I would like to respond to Khalid Zaid's commentary on gay.com. But first, I want to make it clear that I'm not going to address his misunderstanding of my article. In fact, we both agree on the issue of how badly gay people are treated in Egypt. It's unfortunate that Zaid doesn't understand that I'm on the same page with him in that regard, which I thought I had made quite clear in my own article.

My problems with his article are the statements that "It's true that the first thing they have promised to do is to hold their referendum on Egypt's peace treaty with Israel. Most Egyptians according to the same poll would not vote for it." He then continues, "This is undoubtedly why they have been immediately and ridiculously labeled as extremists." Further- "Inciting baseless panic about the creation of an Islamic, anti-gay, anti-Western regime is a reckless act stemming from fears over Israel's security and stability."

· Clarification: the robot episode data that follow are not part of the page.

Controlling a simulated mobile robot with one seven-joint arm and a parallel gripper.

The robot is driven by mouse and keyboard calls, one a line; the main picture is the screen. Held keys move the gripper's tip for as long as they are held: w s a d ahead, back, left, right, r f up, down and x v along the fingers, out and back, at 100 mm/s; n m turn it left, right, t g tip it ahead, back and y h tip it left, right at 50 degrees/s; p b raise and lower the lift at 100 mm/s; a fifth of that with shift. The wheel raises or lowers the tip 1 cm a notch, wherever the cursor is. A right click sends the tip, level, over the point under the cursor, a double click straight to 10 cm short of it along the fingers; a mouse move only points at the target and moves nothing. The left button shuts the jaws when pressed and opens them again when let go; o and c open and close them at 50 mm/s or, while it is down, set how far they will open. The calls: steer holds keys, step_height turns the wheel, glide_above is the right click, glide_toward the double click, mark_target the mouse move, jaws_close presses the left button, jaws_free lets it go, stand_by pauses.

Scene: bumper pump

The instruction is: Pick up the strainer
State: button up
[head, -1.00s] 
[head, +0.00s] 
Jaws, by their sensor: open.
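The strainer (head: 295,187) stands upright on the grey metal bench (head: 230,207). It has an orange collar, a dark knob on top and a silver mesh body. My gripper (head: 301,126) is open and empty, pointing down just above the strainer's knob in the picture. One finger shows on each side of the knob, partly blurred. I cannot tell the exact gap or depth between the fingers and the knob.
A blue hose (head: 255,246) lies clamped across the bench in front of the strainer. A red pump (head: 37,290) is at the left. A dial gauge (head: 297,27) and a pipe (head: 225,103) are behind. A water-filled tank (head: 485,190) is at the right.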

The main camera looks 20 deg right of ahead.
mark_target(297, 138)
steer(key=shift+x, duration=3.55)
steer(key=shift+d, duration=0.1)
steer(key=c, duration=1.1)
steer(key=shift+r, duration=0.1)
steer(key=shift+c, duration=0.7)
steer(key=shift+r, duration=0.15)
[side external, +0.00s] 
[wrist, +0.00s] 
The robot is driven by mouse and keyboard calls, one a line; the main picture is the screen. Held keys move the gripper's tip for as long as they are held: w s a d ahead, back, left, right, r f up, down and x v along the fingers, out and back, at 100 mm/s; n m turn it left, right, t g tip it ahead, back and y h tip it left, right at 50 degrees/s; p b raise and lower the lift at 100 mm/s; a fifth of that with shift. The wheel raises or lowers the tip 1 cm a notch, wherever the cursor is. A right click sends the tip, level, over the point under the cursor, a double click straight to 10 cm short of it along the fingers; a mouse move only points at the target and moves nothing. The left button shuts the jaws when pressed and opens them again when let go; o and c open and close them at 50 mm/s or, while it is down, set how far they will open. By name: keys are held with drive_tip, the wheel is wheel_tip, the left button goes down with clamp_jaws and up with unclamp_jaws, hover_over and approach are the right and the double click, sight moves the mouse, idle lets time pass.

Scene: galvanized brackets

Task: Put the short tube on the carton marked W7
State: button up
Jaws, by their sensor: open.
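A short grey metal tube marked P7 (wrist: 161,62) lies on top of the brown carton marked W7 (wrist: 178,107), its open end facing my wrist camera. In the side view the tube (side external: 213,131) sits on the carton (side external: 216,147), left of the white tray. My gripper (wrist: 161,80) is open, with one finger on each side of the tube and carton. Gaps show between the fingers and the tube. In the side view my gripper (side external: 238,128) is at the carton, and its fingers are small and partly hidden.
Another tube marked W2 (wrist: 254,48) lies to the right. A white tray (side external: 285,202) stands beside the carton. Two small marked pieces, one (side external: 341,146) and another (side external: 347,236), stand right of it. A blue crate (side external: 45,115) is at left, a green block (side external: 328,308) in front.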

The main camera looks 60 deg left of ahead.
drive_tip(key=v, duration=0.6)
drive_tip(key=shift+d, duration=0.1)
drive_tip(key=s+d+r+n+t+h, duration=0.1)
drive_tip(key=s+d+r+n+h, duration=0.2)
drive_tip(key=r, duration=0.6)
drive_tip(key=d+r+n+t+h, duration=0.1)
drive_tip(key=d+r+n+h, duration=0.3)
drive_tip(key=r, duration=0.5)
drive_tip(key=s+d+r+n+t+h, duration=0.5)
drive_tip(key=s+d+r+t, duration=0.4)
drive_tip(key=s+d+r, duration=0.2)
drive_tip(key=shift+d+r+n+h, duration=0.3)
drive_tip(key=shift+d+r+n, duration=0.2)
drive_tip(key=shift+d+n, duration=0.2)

He has no problem with Egypt not upholding a peace treaty with Israel, breaking their diplomatic relationship and not recognizing Israel as a country just like all the other countries in the Middle East with the exception of Jordan.

Zaid, as I do, cares a lot about the lives of gay people in Egypt. It's surprising to me that he doesn't understand that not upholding the peace treaty with Israel will obviously result in a bloody war that will probably take the lives of hundreds of thousands of people on both sides. Egypt attacked Israel five times and Israel defeated them, along with all the other countries that attacked its territory.

These days Egypt is armed with the most sophisticated American military technology, which they didn't have before. Without this powerful army during the Six-Day War, there were estimated upwards of 10,000 Egyptian casualties, but one can only speculate how many lives, including those of gays who are forced to serve in the Egyptian army, will be taken if war were to break out now.

Though there are some good facts in Zaid's writing, what you take away from reading the article is that the breaking of a peace treaty is a justified normality. In the good Muslim tradition, he doesn't care about Israel's security and stability. He insinuates that there is a conspiracy rooted in fear of losing Israel's stability. There is no conspiracy. There is nothing hidden about concerns for Israel's security. Without it, Israel would again be susceptible to attack from countries such as Egypt, against which they would, of course, retaliate. And this concern certainly doesn't preclude concern for the security of gays.

The peace treaty is a good thing, not a bad thing, both here and in general. Not upholding peace is a bad thing, a tragedy, since it basically equals war. This is the fact. It is universal, common knowledge.

Zaid fails to see that Israeli stability is in his own interest since it means Egyptian stability, as well. It is sad that he, persecuted as a gay man and now living in the US, he doesn't know it. He doesn't understand or want to understand that Egyptians and Israelis will both be swimming in blood.

Democracy cannot only be used at one's convenience. You can't pick and choose what you like from it in order to get your way on an issue. And you cannot treat a peace treaty like a piece of toilet paper. It is an important document that has to be given the proper respect that it deserves. It has meaning. Unless, of course, we want to go back to Nazi Germany where Hitler broke the Treaty of Versailles and went on the attack.

Referendums on such important matters are against international law. The referendum on gay marriage led to the rights of gay citizens in the US being taken away. And issues of peace are even more important than that issue. Zaid supports the breaking of the peace treaty (instated through the hard work of Egyptian President Anwar El Sadat, Israeli Prime Minister Menachem Begin, and United States President Jimmy Carter) because of popular opinion. That is not a strong enough cause. Referendums cannot be put up against peace treaties that have already been made. A mob cannot make that decision.